**Aim of the task**
Exactly repeat the material, dropping every picture from the copy.

**Data block**

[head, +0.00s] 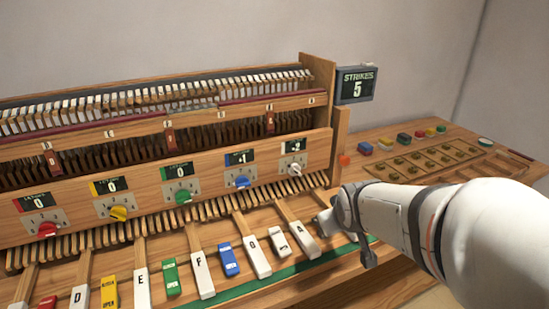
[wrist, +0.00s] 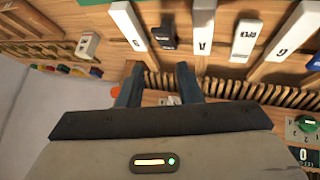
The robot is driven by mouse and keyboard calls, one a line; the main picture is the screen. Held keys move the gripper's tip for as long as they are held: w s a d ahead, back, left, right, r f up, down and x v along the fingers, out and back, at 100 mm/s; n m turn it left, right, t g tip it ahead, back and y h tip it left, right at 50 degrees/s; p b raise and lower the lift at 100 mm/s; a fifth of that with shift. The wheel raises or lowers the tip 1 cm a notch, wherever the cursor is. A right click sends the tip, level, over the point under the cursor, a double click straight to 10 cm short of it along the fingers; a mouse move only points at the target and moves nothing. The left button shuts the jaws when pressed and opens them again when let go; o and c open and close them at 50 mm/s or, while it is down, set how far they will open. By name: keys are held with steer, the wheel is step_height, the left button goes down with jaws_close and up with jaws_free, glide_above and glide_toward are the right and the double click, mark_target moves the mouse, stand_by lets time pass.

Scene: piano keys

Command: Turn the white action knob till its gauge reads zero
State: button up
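The white action knob (head: 296,169) sits on a small plate at the right end of the piano's knob panel. Its gauge (head: 293,146) above it shows a 2; the sign before it is too small to read surely. My gripper (head: 345,232) is below and to the right of the knob, over the right end of the keys, and apart from it. In the wrist view my gripper (wrist: 158,76) has its two dark fingers spread with a gap between them. A small pale part shows low between the fingers, mostly hidden; I cannot tell what it is.
Red, yellow, green and blue knobs (head: 242,181) line the panel to the left; the blue gauge shows a 1, the others 0. Keys (head: 257,257) project in front. A strikes display (head: 357,85) reads 5. Trays (head: 440,158) and coloured blocks lie at right.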

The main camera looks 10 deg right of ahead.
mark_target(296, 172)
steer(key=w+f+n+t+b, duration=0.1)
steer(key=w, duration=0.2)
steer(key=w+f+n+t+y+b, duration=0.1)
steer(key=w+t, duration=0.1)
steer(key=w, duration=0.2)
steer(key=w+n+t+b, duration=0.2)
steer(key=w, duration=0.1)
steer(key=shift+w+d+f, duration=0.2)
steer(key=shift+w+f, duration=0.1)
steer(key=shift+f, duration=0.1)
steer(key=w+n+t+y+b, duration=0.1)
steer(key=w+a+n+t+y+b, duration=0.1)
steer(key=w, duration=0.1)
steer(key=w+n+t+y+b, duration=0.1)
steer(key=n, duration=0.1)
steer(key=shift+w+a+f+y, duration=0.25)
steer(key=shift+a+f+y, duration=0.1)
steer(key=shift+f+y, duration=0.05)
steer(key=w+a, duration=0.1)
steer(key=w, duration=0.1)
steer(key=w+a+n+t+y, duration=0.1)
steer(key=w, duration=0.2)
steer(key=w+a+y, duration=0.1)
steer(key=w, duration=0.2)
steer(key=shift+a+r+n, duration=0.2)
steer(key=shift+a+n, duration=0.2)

**Written solution**
[head, +0.00s] 
[wrist, +0.00s] 
The robot is driven by mouse and keyboard calls, one a line; the main picture is the screen. Held keys move the gripper's tip for as long as they are held: w s a d ahead, back, left, right, r f up, down and x v along the fingers, out and back, at 100 mm/s; n m turn it left, right, t g tip it ahead, back and y h tip it left, right at 50 degrees/s; p b raise and lower the lift at 100 mm/s; a fifth of that with shift. The wheel raises or lowers the tip 1 cm a notch, wherever the cursor is. A right click sends the tip, level, over the point under the cursor, a double click straight to 10 cm short of it along the fingers; a mouse move only points at the target and moves nothing. The left button shuts the jaws when pressed and opens them again when let go; o and c open and close them at 50 mm/s or, while it is down, set how far they will open. By name: keys are held with steer, the wheel is step_height, the left button goes down with jaws_close and up with jaws_free, glide_above and glide_toward are the right and the double click, mark_target moves the mouse, stand_by lets time pass.

Scene: piano keys

Command: Turn the white action knob till its gauge reads zero
State: button up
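The white action knob (head: 296,169) sits on a small plate at the right end of the piano's knob panel. Its gauge (head: 293,146) above it shows a 2; the sign before it is too small to read surely. My gripper (head: 345,232) is below and to the right of the knob, over the right end of the keys, and apart from it. In the wrist view my gripper (wrist: 158,76) has its two dark fingers spread with a gap between them. A small pale part shows low between the fingers, mostly hidden; I cannot tell what it is.
Red, yellow, green and blue knobs (head: 242,181) line the panel to the left; the blue gauge shows a 1, the others 0. Keys (head: 257,257) project in front. A strikes display (head: 357,85) reads 5. Trays (head: 440,158) and coloured blocks lie at right.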

The main camera looks 10 deg right of ahead.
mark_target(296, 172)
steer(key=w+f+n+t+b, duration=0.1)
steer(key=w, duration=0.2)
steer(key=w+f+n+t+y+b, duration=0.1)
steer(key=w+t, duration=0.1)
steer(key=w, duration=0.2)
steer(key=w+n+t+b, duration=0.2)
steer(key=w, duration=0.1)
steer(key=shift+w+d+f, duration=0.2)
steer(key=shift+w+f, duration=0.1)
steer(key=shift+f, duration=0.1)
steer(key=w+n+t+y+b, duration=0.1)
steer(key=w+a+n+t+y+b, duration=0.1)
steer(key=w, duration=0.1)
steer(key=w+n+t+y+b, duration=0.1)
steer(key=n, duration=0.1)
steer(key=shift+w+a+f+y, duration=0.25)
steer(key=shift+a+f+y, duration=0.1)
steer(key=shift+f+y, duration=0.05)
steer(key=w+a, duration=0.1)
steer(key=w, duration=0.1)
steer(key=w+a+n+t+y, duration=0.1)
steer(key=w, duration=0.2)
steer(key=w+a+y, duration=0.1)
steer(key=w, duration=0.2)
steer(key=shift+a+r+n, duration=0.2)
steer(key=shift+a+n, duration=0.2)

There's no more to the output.